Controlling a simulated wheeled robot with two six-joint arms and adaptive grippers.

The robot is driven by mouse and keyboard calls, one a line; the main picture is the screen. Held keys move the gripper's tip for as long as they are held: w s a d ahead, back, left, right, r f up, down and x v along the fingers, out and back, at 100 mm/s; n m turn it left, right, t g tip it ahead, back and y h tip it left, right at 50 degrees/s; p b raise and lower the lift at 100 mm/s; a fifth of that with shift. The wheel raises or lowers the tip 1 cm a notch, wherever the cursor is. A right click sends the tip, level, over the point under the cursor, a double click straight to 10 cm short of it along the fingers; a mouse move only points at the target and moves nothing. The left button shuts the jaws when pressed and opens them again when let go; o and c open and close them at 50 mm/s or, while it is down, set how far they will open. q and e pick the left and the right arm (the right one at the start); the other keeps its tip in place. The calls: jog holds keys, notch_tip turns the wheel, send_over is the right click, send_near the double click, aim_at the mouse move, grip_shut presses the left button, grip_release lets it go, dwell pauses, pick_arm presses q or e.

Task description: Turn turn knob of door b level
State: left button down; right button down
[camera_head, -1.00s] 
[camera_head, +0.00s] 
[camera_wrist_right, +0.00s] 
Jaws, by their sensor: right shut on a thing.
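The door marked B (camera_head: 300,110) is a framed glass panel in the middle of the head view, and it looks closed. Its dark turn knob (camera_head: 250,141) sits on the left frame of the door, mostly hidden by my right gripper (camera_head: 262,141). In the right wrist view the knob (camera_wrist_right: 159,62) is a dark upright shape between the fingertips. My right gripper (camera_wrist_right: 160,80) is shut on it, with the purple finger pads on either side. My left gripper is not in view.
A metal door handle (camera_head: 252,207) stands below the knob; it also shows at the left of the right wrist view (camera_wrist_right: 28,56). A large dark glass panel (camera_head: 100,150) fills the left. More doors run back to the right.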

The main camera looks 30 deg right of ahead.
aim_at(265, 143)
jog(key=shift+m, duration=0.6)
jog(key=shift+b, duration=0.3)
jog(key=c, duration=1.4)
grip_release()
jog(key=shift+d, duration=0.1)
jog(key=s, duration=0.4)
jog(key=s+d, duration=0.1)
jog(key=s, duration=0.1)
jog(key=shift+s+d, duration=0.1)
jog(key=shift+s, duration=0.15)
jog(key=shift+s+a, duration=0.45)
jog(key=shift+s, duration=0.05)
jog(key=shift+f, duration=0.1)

> **TASK STATEMENT**: Isolate the lines above that contain the word "down" and copy them.

> **WRITTEN SOLUTION**:
The robot is driven by mouse and keyboard calls, one a line; the main picture is the screen. Held keys move the gripper's tip for as long as they are held: w s a d ahead, back, left, right, r f up, down and x v along the fingers, out and back, at 100 mm/s; n m turn it left, right, t g tip it ahead, back and y h tip it left, right at 50 degrees/s; p b raise and lower the lift at 100 mm/s; a fifth of that with shift. The wheel raises or lowers the tip 1 cm a notch, wherever the cursor is. A right click sends the tip, level, over the point under the cursor, a double click straight to 10 cm short of it along the fingers; a mouse move only points at the target and moves nothing. The left button shuts the jaws when pressed and opens them again when let go; o and c open and close them at 50 mm/s or, while it is down, set how far they will open. q and e pick the left and the right arm (the right one at the start); the other keeps its tip in place. The calls: jog holds keys, notch_tip turns the wheel, send_over is the right click, send_near the double click, aim_at the mouse move, grip_shut presses the left button, grip_release lets it go, dwell pauses, pick_arm presses q or e.
State: left button down; right button down

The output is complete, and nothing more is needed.